There is an easily challengeable view that the BNG requirement can be ‘lost’ within the development so that the developer doesn’t have to pay real ££’s to enable BNG to be provided off-site in a strategically located place that would be a major benefit for biodiversity. We expect to see off-site solutions becoming the preferred option once the costs of BNG on-site are realised as a result of the transparency afforded by the mandatory regime, in terms of a reduction in net developable area, loss of developable land for which development land prices have been paid, and 30 years of funding put forward in an upfront secured account.

And now a research study has provided the evidence to demonstrate the flaws in on-site delivery of biodiversity.

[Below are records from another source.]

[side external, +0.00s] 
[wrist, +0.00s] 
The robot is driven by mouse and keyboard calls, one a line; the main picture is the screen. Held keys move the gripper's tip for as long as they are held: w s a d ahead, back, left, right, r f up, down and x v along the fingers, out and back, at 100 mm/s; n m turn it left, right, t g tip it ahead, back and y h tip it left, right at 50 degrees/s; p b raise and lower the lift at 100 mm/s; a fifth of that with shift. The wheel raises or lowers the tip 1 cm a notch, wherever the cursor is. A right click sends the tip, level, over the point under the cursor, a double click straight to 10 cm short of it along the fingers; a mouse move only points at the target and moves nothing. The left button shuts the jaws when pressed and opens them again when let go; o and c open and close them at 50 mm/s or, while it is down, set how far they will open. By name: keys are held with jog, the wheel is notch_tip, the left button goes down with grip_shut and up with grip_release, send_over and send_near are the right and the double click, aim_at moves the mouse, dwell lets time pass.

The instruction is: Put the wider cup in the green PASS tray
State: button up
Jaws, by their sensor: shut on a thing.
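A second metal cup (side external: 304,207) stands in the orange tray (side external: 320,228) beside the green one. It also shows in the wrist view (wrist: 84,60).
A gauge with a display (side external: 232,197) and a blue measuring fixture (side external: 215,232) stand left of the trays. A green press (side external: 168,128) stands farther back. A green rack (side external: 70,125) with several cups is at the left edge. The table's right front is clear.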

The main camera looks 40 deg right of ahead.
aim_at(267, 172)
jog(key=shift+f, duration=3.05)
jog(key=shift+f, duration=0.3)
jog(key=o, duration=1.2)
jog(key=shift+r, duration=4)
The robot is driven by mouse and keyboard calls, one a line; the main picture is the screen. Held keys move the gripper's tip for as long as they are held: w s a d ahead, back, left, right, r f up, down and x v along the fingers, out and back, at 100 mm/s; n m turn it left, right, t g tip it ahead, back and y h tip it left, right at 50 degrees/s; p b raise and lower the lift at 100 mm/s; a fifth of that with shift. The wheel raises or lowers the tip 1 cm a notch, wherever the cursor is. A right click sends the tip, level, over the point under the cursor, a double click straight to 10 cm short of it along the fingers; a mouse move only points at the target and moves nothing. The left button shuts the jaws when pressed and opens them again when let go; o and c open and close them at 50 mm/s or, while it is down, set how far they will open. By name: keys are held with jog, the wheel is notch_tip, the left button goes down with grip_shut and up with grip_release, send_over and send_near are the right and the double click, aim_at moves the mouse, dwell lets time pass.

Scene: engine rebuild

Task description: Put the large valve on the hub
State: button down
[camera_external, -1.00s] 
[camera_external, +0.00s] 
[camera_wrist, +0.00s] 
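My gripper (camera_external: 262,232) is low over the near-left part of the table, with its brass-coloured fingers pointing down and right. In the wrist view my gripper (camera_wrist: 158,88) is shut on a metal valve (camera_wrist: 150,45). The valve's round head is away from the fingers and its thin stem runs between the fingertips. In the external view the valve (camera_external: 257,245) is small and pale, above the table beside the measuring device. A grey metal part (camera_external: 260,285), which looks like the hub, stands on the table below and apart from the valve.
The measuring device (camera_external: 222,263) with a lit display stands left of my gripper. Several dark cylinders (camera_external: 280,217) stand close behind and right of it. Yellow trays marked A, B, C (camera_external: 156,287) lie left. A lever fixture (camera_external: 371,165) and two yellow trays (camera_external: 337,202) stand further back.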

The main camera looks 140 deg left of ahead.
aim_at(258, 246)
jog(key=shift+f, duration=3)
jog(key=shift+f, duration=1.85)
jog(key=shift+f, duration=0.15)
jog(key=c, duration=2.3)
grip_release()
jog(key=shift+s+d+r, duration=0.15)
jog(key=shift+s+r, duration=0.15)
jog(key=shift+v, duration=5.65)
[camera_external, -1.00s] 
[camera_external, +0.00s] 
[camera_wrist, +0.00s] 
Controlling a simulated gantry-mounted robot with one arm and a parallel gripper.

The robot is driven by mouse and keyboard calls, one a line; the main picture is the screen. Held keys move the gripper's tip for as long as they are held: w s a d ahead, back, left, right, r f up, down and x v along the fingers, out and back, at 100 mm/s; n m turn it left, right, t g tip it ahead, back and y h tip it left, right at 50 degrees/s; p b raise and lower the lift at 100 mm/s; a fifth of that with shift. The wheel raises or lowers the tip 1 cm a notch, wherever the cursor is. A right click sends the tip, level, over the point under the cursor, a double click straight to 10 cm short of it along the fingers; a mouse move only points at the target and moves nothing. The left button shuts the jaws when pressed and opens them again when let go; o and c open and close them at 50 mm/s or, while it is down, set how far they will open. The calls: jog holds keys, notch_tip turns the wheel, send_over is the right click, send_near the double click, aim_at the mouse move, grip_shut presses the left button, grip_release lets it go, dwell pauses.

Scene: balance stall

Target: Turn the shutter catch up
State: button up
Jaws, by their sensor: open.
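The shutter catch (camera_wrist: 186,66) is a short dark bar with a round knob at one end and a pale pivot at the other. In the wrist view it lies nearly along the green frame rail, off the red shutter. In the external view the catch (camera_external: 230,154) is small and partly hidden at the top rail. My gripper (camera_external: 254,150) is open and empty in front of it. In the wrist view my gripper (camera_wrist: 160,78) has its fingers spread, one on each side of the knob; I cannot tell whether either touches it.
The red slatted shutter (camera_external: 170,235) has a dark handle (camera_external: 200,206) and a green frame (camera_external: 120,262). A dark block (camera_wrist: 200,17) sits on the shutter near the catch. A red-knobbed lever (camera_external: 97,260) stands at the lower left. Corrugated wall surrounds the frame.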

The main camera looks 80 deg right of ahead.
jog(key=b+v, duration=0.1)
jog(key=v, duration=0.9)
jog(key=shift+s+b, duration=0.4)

The excellent paper by Sophus zu Ermgassen from the Durrell Institute of Conservation and Ecology, and colleagues, is the first evaluation of the outcomes of the biodiversity net gain policy. They assessed six local councils already implementing BNG policy prior to it becoming mandatory through the enactment of the Environment Bill in autumn this year, covering over 1000ha of development footprint in 54 development schemes.

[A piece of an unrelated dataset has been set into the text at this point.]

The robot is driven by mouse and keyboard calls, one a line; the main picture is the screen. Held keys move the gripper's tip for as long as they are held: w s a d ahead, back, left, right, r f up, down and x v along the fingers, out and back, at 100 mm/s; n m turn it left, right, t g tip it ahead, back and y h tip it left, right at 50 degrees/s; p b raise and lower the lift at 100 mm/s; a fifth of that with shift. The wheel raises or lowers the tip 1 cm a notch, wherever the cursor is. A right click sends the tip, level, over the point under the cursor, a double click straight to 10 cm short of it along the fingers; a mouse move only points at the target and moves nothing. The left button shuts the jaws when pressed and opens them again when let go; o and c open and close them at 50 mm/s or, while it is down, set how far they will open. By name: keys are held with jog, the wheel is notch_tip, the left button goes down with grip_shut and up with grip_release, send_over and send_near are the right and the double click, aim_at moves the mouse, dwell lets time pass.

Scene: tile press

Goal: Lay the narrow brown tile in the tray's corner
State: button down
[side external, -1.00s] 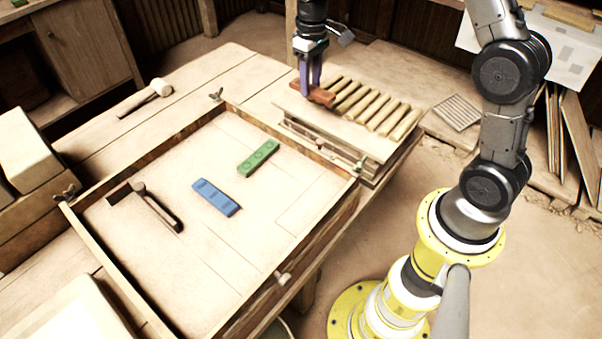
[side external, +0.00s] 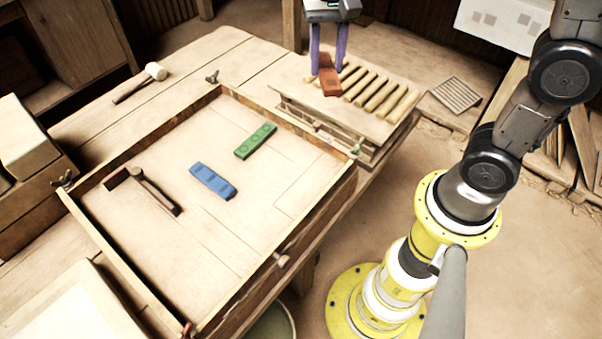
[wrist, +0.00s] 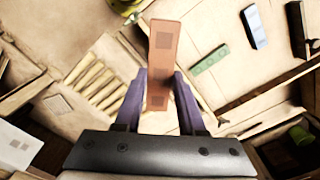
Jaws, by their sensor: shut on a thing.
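The narrow brown tile (side external: 329,76) is held between the purple fingers of my gripper (side external: 328,62), above the slatted rack. In the wrist view the reddish-brown tile (wrist: 163,60) points away from my gripper (wrist: 160,92), its near end between the fingertips. The wooden tray (side external: 115,262) lies to the left of the gripper in the side view. In it are a blue tile (side external: 213,181), a green tile (side external: 256,141) and a dark L-shaped piece (side external: 152,191). These three lie apart from one another.
The rack of pale slats (side external: 383,96) stands beside the tray's far right side. Raised walls and small clamps (side external: 212,77) edge the tray. A mallet (side external: 153,71) lies on the bench beyond it. The tray's right and front floor is bare.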

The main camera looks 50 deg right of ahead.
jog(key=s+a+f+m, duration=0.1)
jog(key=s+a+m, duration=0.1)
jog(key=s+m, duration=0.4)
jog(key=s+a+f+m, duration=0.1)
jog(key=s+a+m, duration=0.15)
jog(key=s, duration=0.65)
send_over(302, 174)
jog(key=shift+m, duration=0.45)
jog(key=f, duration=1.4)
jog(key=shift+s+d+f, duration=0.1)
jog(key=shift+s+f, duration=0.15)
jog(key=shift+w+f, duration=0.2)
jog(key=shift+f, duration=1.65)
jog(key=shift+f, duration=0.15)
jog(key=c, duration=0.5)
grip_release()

The study found that credit purchases for delivering BNG off-site applied to only 5% of all biodiversity units ie. 95% of all the biodiversity units delivered under biodiversity net gain currently come from landscaping measures and habitat enhancements within the developments, or from directly adjacent land (which usually suffers disturbance from the development). In the authors words ‘This means that, instead of delivering biodiversity gain in line with the Lawton principles of “more, bigger, better, more joined up”, it is, in general, creating small, disjointed areas of habitat within developments’.

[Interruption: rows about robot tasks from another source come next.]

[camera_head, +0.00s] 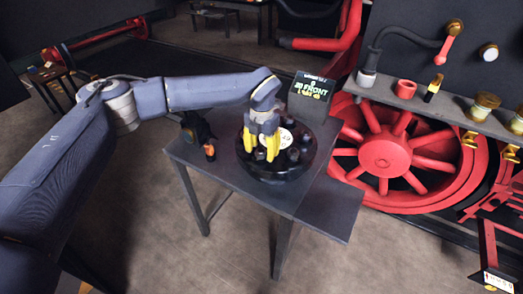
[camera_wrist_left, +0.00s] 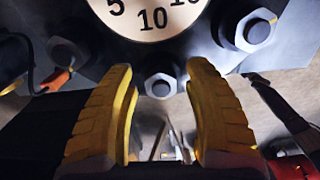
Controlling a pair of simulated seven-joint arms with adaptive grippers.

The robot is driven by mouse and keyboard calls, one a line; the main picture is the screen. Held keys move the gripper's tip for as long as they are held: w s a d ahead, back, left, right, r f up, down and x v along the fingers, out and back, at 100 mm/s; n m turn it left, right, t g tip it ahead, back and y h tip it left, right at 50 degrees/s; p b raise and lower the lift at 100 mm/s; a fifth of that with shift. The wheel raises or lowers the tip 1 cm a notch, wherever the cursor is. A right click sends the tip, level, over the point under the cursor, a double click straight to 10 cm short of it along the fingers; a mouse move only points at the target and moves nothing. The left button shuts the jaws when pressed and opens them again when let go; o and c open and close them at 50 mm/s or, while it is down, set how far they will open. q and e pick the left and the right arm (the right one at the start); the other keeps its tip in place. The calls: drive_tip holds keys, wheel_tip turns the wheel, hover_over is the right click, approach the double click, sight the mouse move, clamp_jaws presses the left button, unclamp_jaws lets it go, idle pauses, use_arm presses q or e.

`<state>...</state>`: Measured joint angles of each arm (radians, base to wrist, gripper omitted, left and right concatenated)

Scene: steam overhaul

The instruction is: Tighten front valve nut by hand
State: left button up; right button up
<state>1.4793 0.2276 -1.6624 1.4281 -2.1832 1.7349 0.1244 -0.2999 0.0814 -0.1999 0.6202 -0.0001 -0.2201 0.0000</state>
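A dark round valve (camera_head: 284,172) with several hex nuts and a pale dial stands on a small table. In the left wrist view, the pale dial (camera_wrist_left: 152,16) shows numbers. The front nut (camera_wrist_left: 160,86) is below the dial, on a dark flange. My left gripper (camera_head: 262,154) points down over the near left side of the valve. In the left wrist view, its yellow ribbed fingers (camera_wrist_left: 162,78) are apart, one on each side of the front nut, with visible gaps. Another nut (camera_wrist_left: 255,30) is at upper right and one (camera_wrist_left: 66,52) at upper left. My right gripper is not in view.
The grey table (camera_head: 228,178) has a sign reading "FRONT" (camera_head: 311,88) behind the valve. A dark tool with an orange part (camera_head: 209,151) is at its left. A red spoked wheel (camera_head: 388,155) and a shelf with fittings (camera_head: 430,101) stand to the right.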

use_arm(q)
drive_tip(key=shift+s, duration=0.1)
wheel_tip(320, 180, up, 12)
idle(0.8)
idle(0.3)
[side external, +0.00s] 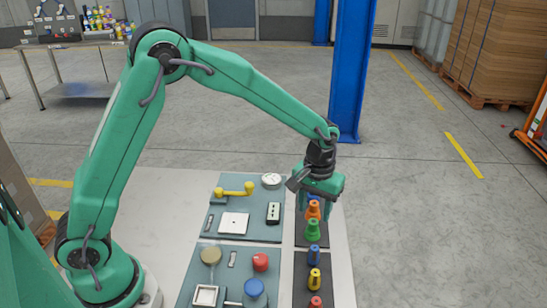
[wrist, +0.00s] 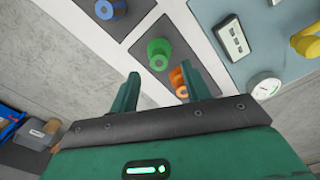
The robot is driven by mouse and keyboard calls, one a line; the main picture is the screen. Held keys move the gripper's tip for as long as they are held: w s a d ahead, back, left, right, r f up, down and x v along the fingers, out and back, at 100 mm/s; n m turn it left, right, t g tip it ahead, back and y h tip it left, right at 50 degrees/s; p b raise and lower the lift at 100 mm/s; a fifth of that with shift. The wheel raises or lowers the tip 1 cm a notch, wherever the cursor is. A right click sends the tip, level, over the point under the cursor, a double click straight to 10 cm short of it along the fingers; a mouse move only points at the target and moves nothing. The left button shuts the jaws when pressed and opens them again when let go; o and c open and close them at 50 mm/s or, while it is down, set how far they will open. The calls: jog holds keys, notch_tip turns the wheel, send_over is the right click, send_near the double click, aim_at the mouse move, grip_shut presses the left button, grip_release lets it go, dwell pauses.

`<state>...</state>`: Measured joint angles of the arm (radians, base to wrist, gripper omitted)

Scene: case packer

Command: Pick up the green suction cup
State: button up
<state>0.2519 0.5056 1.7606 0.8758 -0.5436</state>
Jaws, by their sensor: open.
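The green suction cup (side external: 313,230) stands upright on a dark panel, in front of an orange cup (side external: 313,210). In the wrist view the green cup (wrist: 159,54) lies beyond the fingertips, toward the left finger. My gripper (side external: 316,205) hangs over the dark panel, behind the green cup. Its two fingers are apart, with nothing held between them, in the wrist view (wrist: 166,80). The orange cup (wrist: 179,80) shows beside the right finger, which partly hides it.
A blue cup (side external: 314,256), a yellow cup (side external: 314,279) and a red cup (side external: 315,302) stand in line nearer the camera. A teal panel (side external: 262,232) with a yellow handle (side external: 236,190) and a white gauge (side external: 271,181) lies to the left. The light tabletop right of the dark panels is clear.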

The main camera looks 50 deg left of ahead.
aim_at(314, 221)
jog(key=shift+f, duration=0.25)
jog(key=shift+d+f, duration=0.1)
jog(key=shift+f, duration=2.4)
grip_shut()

The study also demonstrated a problem with governance of the on-site delivery, again something I have been saying for many years. They highlight that the government is putting a lot of effort into monitoring and regulating biodiversity units delivered off-site via the biodiversity offsetting market (there are 59 people in Defra and Natural England working on this) but are ignoring what happens with the BNG delivered on-site. If 95% of the BNG is through on-site habitat enhancements, robust mechanisms are needed to ensure compliance of on-site habitat enhancement in accordance with the promises made by the developer. However, the study found that failure to create habitat of a certain condition, promised in the initial planning application, may fall below the threshold used by local government to decide whether or not to pursue planning enforcement action. In other words, 95% of the promised nature benefits of BNG might be unenforceable as it currently stands. A further issue was shown to be caused by ecologists misrepresenting habitat types – if neutral grassland is incorrectly badged as modified grassland, the amount of compensatory credits needed is halved.

I have repeatedly advised Natural England that all on-site BNG provision must be registered on the Government registry in the same way as all off-site provision needs to be registered. In addition, developers must be required to lock up the 30-years of funding needed for the management of the on-site BNG by placing it into an Escrow account independent of the developer, otherwise there is no guarantee that the gains will be realised. Failure to realise the gains, on the basis of which a permission has been granted, would arguably invalidate the planning permission. So, analysis of the biodiversity gain plan is likely to be used by third-party objectors to a development with major repercussions for planning authorities.

The study concluded that it is unreasonable to expect BNG to deliver anything of value to nature recovery in the wider countryside – the small fragments created within a development site boundary add up to very little even if their successful creation and management could be enforced. It would therefore be better to cap the on-site BNG component to say a maximum of 20% of the overall BNG requirement (my suggestion is 20%) and to then require developments to purchase conservation credits (eg from the Environment Bank or other provider) for locally strategic sites established for that purpose. We call these Habitat Banks and they enable multiple developments in an area to be compliant with the new policy as it transitions into planning law.

We are now embarking on a major investment (c£200m) into land in order to establish these habitat banks in every planning authority area and to raise and sell conservation credits in a frictionless and easy way so that developers can comply with the BNG mandate and planning authorities can discharge their legal duties for biodiversity. Within five years we will have numerous large-scale sites that provide an income stream for landholders, making nature economically visible, creating an expanded nature conservation network and a suite of new nature reserves.